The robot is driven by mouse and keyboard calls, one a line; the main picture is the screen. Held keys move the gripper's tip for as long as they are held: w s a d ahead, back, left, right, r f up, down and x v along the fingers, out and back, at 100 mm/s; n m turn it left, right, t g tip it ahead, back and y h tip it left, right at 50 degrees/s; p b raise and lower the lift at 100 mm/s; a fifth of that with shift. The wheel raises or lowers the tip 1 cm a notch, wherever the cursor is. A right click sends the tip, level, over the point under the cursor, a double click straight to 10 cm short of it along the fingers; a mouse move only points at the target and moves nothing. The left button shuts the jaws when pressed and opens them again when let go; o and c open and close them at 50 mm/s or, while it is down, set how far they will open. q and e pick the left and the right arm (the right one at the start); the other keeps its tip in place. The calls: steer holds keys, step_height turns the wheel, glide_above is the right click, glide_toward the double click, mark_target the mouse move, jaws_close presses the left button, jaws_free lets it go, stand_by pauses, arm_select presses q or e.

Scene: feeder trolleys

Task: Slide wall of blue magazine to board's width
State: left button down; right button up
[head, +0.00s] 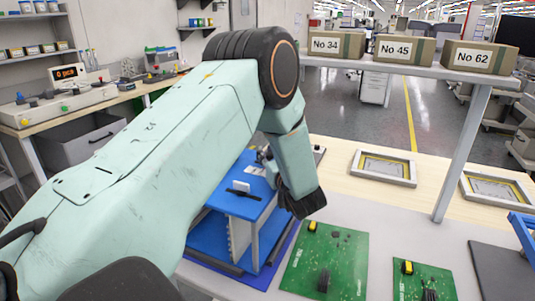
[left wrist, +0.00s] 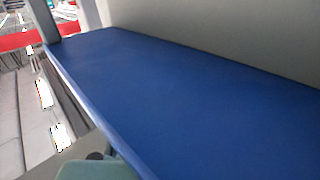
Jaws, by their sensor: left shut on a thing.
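The blue magazine (head: 262,187) stands on the bench, open at the front with a pale ribbed side inside and a small white block on top. My left arm reaches over it. The dark end of my left gripper (head: 301,203) hangs at the magazine's right side, shut on its wall; the fingertips and the contact are hidden. In the left wrist view a broad blue panel (left wrist: 190,95) fills the middle, very close. My right gripper does not show.
Another green board (head: 423,284) lies further right, beside a dark mat (head: 502,272). Shallow grey frames (head: 383,167) lie behind. A shelf post (head: 462,150) carries numbered boxes (head: 410,49). A side bench with instruments (head: 70,98) stands left.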

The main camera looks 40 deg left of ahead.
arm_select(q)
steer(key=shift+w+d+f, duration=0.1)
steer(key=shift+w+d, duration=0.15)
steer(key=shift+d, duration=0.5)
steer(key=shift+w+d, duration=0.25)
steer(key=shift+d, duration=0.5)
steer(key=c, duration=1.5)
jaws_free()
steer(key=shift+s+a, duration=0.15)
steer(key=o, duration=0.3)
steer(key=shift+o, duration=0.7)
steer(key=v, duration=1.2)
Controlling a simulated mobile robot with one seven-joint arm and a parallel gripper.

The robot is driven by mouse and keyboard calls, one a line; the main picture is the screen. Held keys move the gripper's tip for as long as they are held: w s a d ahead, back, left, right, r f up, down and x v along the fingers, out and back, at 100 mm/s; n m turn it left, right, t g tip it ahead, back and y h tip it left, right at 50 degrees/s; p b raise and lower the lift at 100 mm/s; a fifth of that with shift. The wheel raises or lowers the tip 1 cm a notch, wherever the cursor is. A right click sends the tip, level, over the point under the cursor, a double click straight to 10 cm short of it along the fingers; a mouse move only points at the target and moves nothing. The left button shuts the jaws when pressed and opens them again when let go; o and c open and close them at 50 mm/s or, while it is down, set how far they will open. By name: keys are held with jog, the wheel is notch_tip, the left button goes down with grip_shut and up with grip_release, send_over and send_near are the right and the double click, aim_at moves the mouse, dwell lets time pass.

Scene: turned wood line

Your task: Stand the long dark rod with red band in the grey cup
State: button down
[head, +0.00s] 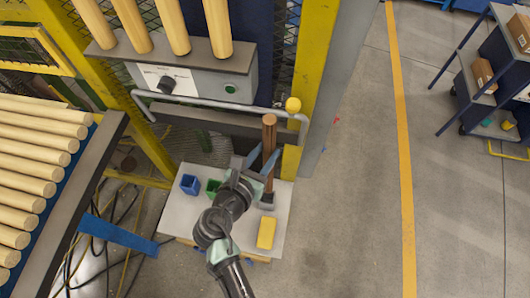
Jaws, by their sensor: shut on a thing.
-.-.-
Leaving the pictures out, write out exactly the lines from the line containing "State: left button down; right button up" through the line containing "[left wrist, +0.00s]", both included.

# Exercise response
State: left button down; right button up
[head, +0.00s] 
[left wrist, +0.00s] 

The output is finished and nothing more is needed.